══ Given data ══

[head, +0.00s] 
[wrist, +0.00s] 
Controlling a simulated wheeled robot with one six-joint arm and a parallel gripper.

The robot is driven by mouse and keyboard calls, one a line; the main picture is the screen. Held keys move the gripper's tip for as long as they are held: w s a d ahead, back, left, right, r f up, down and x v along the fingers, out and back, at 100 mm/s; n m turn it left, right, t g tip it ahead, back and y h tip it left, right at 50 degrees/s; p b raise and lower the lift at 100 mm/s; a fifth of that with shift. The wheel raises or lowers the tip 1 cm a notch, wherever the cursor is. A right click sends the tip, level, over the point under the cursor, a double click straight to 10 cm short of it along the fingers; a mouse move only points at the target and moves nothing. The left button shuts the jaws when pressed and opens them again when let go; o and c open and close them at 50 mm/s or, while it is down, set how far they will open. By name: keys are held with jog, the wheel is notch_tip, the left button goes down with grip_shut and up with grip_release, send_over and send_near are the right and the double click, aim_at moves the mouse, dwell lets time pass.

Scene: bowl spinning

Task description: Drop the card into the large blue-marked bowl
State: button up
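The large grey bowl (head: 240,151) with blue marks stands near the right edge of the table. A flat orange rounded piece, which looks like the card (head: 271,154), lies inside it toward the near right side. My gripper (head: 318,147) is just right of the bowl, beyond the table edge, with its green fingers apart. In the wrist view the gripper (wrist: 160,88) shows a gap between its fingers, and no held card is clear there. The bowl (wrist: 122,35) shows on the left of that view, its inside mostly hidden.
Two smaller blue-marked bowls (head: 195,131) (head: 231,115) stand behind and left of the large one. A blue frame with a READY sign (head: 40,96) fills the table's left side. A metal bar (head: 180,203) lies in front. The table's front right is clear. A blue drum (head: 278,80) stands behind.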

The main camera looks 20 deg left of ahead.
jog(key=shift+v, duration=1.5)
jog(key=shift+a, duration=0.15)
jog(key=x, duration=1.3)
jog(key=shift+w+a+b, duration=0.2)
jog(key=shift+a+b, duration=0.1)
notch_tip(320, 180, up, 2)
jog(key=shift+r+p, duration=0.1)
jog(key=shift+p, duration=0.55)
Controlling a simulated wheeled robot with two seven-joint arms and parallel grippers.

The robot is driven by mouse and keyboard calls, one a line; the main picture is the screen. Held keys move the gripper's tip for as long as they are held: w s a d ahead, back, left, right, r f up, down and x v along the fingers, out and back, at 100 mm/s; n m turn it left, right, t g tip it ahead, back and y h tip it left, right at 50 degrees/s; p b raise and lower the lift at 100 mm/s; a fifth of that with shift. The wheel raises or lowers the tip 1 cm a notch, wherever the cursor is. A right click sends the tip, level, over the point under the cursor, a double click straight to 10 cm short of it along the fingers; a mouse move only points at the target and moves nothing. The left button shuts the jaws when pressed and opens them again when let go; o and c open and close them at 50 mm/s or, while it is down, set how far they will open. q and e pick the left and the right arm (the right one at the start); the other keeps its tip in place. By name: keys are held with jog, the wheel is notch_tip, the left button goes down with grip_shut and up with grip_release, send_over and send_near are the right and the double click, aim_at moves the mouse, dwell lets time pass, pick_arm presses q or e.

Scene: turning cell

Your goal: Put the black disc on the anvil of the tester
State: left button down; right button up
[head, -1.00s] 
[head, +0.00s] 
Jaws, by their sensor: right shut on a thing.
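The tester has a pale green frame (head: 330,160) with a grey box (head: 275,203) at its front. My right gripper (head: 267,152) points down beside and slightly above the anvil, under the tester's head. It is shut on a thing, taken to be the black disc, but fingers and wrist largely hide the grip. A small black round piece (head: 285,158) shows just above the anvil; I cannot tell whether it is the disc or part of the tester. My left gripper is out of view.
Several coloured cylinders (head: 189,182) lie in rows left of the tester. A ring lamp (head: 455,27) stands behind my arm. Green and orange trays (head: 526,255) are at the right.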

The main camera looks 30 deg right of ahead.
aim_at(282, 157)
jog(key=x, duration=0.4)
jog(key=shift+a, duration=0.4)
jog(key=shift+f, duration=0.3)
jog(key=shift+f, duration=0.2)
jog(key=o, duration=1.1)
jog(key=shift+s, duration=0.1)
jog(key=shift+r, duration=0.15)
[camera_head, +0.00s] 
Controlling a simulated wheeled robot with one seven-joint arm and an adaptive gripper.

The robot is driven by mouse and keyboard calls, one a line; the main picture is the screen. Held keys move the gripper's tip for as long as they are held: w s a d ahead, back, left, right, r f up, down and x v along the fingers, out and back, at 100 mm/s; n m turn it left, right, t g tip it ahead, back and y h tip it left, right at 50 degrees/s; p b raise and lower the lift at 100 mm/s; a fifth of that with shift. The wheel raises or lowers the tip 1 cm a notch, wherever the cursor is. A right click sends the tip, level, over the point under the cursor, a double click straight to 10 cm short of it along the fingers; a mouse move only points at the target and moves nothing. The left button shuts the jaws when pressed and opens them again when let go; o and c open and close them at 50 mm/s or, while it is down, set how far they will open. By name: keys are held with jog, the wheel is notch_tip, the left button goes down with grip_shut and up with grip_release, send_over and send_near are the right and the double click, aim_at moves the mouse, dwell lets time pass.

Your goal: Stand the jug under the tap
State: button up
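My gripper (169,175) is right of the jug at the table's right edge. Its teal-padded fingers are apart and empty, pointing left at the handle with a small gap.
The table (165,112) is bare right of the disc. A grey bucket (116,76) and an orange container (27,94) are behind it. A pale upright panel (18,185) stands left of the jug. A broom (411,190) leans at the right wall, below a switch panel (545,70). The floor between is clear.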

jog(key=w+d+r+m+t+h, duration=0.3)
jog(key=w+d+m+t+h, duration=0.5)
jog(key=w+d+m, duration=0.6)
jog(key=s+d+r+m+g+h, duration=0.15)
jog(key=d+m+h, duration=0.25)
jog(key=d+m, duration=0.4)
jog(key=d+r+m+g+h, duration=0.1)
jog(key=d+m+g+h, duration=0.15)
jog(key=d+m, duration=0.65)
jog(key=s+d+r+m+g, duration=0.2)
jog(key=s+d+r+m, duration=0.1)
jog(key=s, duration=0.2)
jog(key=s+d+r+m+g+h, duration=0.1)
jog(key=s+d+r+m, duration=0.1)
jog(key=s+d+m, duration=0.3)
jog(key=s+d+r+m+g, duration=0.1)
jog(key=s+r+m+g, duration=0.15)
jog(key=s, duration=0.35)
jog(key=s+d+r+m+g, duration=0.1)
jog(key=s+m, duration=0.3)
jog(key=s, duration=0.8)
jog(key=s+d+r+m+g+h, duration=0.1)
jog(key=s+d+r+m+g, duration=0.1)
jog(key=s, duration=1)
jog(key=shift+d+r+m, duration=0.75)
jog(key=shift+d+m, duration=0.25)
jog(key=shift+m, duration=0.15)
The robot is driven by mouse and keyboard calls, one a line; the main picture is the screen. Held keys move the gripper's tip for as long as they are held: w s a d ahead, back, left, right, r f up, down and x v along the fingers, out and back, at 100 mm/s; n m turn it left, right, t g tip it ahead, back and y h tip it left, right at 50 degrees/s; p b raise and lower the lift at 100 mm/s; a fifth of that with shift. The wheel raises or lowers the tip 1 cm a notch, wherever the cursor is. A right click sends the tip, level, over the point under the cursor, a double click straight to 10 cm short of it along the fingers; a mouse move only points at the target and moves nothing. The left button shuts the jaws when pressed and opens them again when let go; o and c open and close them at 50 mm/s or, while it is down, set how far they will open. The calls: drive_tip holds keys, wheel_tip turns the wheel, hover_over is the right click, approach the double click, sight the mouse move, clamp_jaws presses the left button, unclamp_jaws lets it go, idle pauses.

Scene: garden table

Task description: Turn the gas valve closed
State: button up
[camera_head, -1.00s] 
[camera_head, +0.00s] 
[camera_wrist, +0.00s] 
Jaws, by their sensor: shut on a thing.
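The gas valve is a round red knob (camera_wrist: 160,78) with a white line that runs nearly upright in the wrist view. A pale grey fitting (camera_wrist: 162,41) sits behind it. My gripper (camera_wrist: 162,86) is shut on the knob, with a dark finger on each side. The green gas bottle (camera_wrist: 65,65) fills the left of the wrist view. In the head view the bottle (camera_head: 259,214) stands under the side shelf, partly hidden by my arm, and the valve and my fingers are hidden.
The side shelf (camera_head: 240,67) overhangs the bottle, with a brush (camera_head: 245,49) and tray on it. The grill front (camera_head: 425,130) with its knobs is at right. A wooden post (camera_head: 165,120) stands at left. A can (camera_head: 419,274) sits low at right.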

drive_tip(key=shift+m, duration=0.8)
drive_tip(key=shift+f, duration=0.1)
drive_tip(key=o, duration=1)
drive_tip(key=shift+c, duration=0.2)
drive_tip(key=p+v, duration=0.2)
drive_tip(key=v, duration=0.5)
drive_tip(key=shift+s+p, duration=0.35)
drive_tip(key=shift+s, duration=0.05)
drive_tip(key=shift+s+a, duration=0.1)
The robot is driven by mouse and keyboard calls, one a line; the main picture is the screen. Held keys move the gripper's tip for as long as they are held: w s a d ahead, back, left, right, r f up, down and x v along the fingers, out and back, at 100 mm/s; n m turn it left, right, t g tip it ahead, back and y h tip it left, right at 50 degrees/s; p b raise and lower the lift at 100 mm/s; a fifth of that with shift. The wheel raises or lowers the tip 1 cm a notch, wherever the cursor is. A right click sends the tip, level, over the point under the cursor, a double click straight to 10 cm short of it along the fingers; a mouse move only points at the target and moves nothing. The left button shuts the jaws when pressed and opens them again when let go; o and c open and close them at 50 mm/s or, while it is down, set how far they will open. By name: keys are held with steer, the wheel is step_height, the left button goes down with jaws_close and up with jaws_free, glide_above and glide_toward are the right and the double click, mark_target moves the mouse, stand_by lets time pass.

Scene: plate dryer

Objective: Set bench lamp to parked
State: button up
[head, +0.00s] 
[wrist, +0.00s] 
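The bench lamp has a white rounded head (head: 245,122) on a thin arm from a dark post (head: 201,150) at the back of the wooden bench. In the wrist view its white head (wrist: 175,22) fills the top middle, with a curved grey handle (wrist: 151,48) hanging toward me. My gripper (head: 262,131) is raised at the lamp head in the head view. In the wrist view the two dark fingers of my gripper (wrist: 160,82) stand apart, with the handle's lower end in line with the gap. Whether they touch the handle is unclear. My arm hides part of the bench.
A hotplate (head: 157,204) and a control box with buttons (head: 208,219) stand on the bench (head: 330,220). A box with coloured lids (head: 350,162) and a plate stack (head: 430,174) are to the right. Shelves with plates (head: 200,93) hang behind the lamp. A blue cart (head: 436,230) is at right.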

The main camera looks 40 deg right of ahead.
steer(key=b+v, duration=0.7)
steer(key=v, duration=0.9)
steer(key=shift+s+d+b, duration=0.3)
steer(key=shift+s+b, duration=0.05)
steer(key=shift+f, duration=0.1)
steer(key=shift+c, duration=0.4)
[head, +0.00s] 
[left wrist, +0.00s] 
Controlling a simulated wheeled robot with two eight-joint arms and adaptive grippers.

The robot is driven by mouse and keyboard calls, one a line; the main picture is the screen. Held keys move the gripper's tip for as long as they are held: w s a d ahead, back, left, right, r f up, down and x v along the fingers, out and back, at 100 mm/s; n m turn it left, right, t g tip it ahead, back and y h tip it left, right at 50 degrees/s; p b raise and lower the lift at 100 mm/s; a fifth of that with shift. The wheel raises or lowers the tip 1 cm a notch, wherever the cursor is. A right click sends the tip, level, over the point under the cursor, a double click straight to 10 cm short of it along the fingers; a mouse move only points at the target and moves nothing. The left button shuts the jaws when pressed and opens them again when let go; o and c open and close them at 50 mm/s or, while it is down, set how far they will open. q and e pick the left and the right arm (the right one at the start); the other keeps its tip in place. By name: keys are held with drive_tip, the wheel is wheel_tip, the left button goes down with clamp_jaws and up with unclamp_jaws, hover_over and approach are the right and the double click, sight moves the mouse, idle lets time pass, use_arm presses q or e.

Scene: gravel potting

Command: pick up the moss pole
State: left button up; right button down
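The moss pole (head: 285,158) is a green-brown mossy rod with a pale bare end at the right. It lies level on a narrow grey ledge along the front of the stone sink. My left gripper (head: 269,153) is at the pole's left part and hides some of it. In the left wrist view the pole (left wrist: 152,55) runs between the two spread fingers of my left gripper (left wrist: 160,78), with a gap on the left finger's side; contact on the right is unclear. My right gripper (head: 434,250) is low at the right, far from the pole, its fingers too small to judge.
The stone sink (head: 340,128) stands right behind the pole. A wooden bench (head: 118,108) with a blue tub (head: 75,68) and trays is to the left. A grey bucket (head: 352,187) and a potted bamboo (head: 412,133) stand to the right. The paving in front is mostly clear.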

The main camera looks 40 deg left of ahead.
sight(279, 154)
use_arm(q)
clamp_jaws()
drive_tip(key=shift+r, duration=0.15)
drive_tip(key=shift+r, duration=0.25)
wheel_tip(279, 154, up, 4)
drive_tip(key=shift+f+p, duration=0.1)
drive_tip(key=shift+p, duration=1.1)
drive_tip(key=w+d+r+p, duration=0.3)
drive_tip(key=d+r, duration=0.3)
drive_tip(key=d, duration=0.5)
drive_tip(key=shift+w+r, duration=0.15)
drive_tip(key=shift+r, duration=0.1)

═══

• [Short problem]
Write out each line of the data that holds the string "adaptive".

• [Worked solution]
Controlling a simulated wheeled robot with one seven-joint arm and an adaptive gripper.
Controlling a simulated wheeled robot with two eight-joint arms and adaptive grippers.

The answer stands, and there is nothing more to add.